Vor diesem Hintergrund sind - vorbehaltlich besonderer Gesichtspunkte des Einzelfalls - Vorbereitungs- und Bedenkzeiten im Umfang von bis zu zwölf Monaten je Instanz regelmäßig als angemessen anzusehen, selbst wenn sie nicht durch konkrete Verfahrensförderungsschritte als begründet und gerechtfertigt angesehen werden können, und können in mehrere, insgesamt zwölf Monate nicht übersteigende Abschnitte unterteilt sein. Angemessen bleibt die Gesamtverfahrensdauer regelmäßig zudem dann, wenn sie zwölf Monate überschreitet, aber insoweit auf vertretbarer aktiver Verfahrensgestaltung des Gerichts beruht oder durch Verhalten des Klägers oder Dritter verursacht wird, die das Gericht nicht zu vertreten hat (BSG, Urteil vom 03.09.2014 – B 10 ÜG 12/13 R – juris, Rn. 33, 54 f., – B 10 ÜG 2/14 R – Rn. 47 f.). Die genannten Orientierungswerte gelten allerdings nur, wenn sich nicht aus dem Vortrag des Klägers oder aus den Akten besondere Umstände ergeben, die vor allem mit Blick auf die Kriterien des § 198 Abs. 1 Satz 2 GVG im Einzelfall zu einer anderen Bewertung führen (BSG, Urteil vom 03.09.2014 – B 10 ÜG 12/13 R – juris, Rn. 56).
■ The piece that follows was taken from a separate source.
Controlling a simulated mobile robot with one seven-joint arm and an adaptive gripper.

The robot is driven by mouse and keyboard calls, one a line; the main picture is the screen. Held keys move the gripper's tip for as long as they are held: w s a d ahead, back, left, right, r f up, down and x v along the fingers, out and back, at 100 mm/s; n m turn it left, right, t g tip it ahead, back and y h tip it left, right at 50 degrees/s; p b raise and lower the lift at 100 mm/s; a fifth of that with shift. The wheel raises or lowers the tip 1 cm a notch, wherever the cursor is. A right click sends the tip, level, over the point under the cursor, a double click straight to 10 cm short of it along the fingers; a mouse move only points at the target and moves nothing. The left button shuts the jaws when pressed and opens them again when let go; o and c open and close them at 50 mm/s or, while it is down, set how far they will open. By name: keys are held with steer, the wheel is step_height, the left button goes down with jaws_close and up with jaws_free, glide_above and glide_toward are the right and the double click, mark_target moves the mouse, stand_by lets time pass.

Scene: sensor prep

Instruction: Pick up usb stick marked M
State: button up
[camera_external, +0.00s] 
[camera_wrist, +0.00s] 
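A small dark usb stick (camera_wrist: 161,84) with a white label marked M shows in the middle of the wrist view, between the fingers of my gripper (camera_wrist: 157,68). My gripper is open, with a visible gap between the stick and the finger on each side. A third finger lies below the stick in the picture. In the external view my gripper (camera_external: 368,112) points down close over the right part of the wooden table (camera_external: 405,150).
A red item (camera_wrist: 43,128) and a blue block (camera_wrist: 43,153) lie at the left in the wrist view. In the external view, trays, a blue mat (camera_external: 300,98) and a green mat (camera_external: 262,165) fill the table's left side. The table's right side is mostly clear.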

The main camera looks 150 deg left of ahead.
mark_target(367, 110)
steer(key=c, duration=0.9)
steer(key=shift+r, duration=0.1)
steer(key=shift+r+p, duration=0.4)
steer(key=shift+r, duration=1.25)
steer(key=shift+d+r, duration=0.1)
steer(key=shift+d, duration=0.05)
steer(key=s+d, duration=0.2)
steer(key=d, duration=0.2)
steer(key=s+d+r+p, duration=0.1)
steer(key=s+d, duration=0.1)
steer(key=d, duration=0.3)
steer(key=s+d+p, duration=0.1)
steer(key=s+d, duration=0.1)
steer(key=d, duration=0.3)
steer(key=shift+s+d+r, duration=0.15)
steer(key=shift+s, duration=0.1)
Derartige Kriterien vermag der Senat vorliegend nicht zu erkennen. Auch wenn es im streitgegenständlichen Rechtsstreit um Grundsicherungsleistungen ging, hatte das Verfahren – wie schon oben ausgeführt - bereits ab März 2008 – und damit lediglich ein gutes halbes Jahr nach Klageeingang – keine derartige Bedeutung mehr, dass es einer bevorzugten Erledigung zuzuführen gewesen wäre. Vielmehr handelte es sich um ein seiner Schwierigkeit sowie seiner Bedeutung nach durchschnittliches Verfahren, sodass weder Anlass besteht, die von der Klägerin entschädigungslos hinzunehmende Vorbereitungs- und Bedenkzeit zu reduzieren noch diese umgekehrt zu verlängern. Es verbleiben damit abzüglich der dem Gericht zustehenden zwölfmonatigen Vorbereitungs- und Bedenkzeit im Rahmen der gebotenen Gesamtabwägung letztlich 20 Monate als entschädigungsrelevant.
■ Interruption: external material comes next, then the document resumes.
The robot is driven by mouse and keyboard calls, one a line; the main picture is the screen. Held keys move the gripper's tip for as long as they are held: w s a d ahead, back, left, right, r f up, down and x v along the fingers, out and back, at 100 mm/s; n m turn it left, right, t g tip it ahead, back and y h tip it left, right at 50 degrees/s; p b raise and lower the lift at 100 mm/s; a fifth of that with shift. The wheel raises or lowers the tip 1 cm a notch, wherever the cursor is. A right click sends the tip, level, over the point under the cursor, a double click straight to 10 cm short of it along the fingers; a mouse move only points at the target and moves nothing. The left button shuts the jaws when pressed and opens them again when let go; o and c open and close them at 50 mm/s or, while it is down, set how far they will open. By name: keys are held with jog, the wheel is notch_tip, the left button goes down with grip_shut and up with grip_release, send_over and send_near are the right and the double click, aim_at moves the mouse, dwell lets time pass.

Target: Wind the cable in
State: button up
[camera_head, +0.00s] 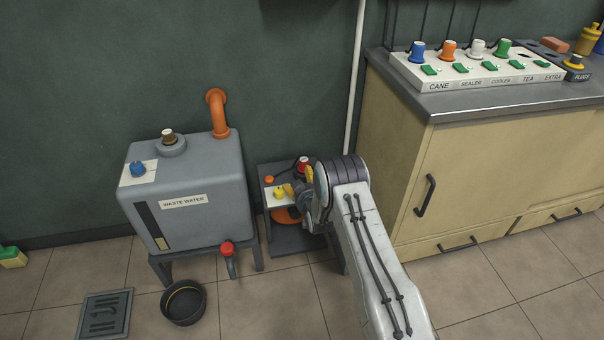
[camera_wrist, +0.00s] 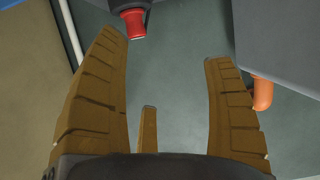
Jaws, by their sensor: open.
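A small grey stand (camera_head: 293,239) stands between the waste water tank and the cabinet. Its white top bears an orange knob (camera_head: 269,180), a yellow knob (camera_head: 279,192) and a red-topped piece (camera_head: 303,163) with a dark cable (camera_head: 285,168) beside it. An orange round part (camera_head: 287,215) shows below the top, partly hidden by my arm. My gripper (camera_head: 299,182) is over the stand's right side, partly hidden behind my wrist. In the wrist view my gripper (camera_wrist: 162,48) is open, with nothing between its fingers. A red piece (camera_wrist: 136,22) shows beyond the left fingertip, apparently apart from it.
The waste water tank (camera_head: 193,215) stands close on the left, with an orange pipe (camera_head: 218,112) and a red-handled tap (camera_head: 227,250). A black bowl (camera_head: 184,304) is on the floor. The beige cabinet (camera_head: 470,170) stands close on the right. A white pipe (camera_head: 354,80) runs up the wall.

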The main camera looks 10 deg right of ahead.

Durch diese überlange Verfahrensdauer hat die Klägerin einen Nachteil nicht vermögenswerter Art erlitten. Dies folgt bereits aus § 198 Abs. 2 Satz 1 GVG, wonach ein Nachteil, der nicht Vermögensnachteil ist, vermutet wird, wenn ein Gerichtsverfahren unangemessen lange gedauert hat. Umstände, die diese gesetzliche Vermutung zu widerlegen geeignet erscheinen lassen, sind nicht erkennbar und auch von dem Beklagten nicht vorgebracht worden.
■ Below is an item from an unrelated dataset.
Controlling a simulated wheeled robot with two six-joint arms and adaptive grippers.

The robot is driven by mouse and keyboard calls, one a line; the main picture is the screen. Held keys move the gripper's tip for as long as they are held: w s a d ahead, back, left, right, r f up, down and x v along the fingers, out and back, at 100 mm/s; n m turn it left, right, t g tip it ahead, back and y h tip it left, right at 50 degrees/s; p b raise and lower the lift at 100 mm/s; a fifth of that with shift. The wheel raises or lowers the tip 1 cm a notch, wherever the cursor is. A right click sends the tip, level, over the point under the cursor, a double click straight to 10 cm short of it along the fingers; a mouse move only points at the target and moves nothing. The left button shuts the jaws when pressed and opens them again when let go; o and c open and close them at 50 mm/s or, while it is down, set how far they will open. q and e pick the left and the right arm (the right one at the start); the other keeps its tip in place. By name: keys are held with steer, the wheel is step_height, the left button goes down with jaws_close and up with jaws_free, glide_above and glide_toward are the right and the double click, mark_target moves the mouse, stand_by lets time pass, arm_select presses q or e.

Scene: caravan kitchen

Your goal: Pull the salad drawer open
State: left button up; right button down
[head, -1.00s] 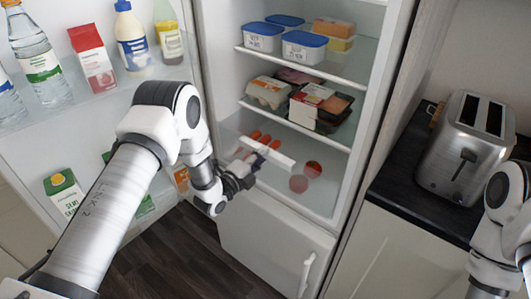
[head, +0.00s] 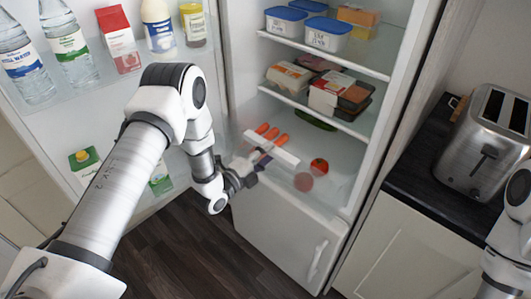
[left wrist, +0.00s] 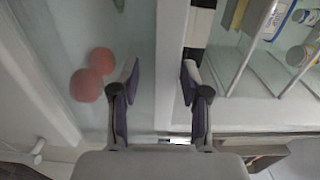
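The salad drawer is a clear bin low in the fridge with a white strip (head: 272,150) along its front top edge. It stands partly out, with carrots (head: 270,133), red tomatoes (head: 319,167) and a cucumber (head: 315,120) in it. My left gripper (head: 243,174) is at the left part of the drawer front. In the left wrist view, its fingers (left wrist: 160,82) are apart on either side of the white strip (left wrist: 172,45). A gap shows beside the left finger; I cannot tell whether the right finger touches. My right gripper is out of view.
The fridge door (head: 40,120) stands open at left, with bottles and cartons on its shelves. Tubs and packs sit on the fridge shelves above the drawer. A closed lower door (head: 285,235) is below. A toaster (head: 485,140) stands on the right counter. Dark floor is free in front.

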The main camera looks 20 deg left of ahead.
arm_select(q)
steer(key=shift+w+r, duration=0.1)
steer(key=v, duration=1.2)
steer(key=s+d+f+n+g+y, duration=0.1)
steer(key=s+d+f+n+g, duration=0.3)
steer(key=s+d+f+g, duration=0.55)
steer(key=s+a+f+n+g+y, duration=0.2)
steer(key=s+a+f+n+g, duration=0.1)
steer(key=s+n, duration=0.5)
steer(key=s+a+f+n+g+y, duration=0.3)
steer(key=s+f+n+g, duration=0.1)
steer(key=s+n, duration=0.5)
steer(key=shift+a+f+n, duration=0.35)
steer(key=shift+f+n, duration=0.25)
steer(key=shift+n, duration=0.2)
Eine Wiedergutmachung auf andere Weise gemäß § 198 Absatz 4 GVG, insbesondere durch die Feststellung des Entschädigungsgerichts, dass die Verfahrensdauer unangemessen war, ist zur Überzeugung des Senats nicht ausreichend (§ 198 Abs. 2 Satz 2 GVG). Unter Würdigung der Rechtsprechung des Europäischen Gerichtshofs für Menschenrechte (EGMR) zu Art. 6 und Art. 41 EMRK, nach der eine derartige Kompensation eines Nichtvermögensschadens nur ausnahmsweise in Betracht kommt, besteht vorliegend kein Anlass, von der gesetzlich als Normalfall vor-gesehenen Zahlung einer Entschädigung abzusehen. Entsprechende Gründe hat auch der Beklagte nicht geltend gemacht.
Ausgehend von der im Umfang von 20 Monaten überlangen Dauer des gerichtlichen Verfahrens und dem in § 198 Abs. 2 S. 3 GVG vorgegebenen Richtwert von 1.200,00 EUR für jedes Jahr der Verzögerung beläuft sich die der Klägerin zustehende angemessene Entschädigung auf 2.000,00 EUR. Raum, in Anwendung des § 198 Abs. 2 S. 4 GVG einen höheren Betrag anzusetzen, besteht nicht. § 198 Abs. 2 Satz 4 GVG erlaubt eine Abweichung nur bei Unbilligkeit "nach den Umständen des Einzelfalls". Dabei kann es nur um atypische Einzelfälle gehen (vgl. BSG, Urteil vom 03.09.2014 – B 10 ÜG 9/13 R – juris, Rn. 51, Roderfeld, a.a.O., § 198 Rn. 82). Denn die Pauschalierung dient gerade dazu, unter Verzicht auf einen einzelfallbezogenen Nachweis Streitigkeiten über die Höhe der Entschädigung möglichst zu vermeiden und damit eine zügige Abwicklung des Entschädigungsverfahrens zu gewährleisten (vgl. BT-Drucksache 17/3802, Seite 20). Derartige besondere Umstände, sind weder von der Klägerin nachvollziehbar geltend gemacht noch sonst ersichtlich.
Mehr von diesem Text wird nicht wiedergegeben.